- INFORMATION SHOWN -
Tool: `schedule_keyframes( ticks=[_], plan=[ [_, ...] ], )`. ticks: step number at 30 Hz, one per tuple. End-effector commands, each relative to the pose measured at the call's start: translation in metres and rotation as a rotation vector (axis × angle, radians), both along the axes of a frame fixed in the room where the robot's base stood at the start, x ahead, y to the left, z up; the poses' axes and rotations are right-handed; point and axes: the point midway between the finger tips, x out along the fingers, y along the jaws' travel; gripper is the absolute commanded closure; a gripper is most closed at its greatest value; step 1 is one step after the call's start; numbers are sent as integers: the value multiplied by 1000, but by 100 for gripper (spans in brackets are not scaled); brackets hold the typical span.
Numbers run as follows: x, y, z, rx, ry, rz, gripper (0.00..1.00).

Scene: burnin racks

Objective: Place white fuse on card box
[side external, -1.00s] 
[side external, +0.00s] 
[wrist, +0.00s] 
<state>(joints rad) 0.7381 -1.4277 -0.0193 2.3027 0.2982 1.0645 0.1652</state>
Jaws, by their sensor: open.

- STATED TASK -
Quote every line of the data, word for word.

- RESPONSE TO THE TASK -
Tool: `schedule_keyframes( ticks=[_], plan=[ [_, ...] ], )`. ticks: step number at 30 Hz, one per tuple. End-effector commands, each relative to the pose measured at the call's start: translation in metres and rotation as a rotation vector (axis × angle, radians), both along the axes of a frame fixed in the room where the robot's base stood at the start, x ahead, y to the left, z up; the poses' axes and rotations are right-handed; point and axes: the point midway between the finger tips, x out along the fingers, y along the jaws' travel; gripper is the absolute commanded closure; a gripper is most closed at its greatest value; step 1 is one step after the call's start; numbers are sent as integers: the value multiplied by 1000, but by 100 for gripper (spans in brackets are not scaled); brackets hold the typical span.
Numbers run as follows: x, y, z, rx, ry, rz, gripper (0.00..1.00).

Scene: burnin racks

Objective: Place white fuse on card box
[side external, -1.00s] 
[side external, +0.00s] 
[wrist, +0.00s] 
<state>(joints rad) 0.7381 -1.4277 -0.0193 2.3027 0.2982 1.0645 0.1652</state>
Jaws, by their sensor: open.

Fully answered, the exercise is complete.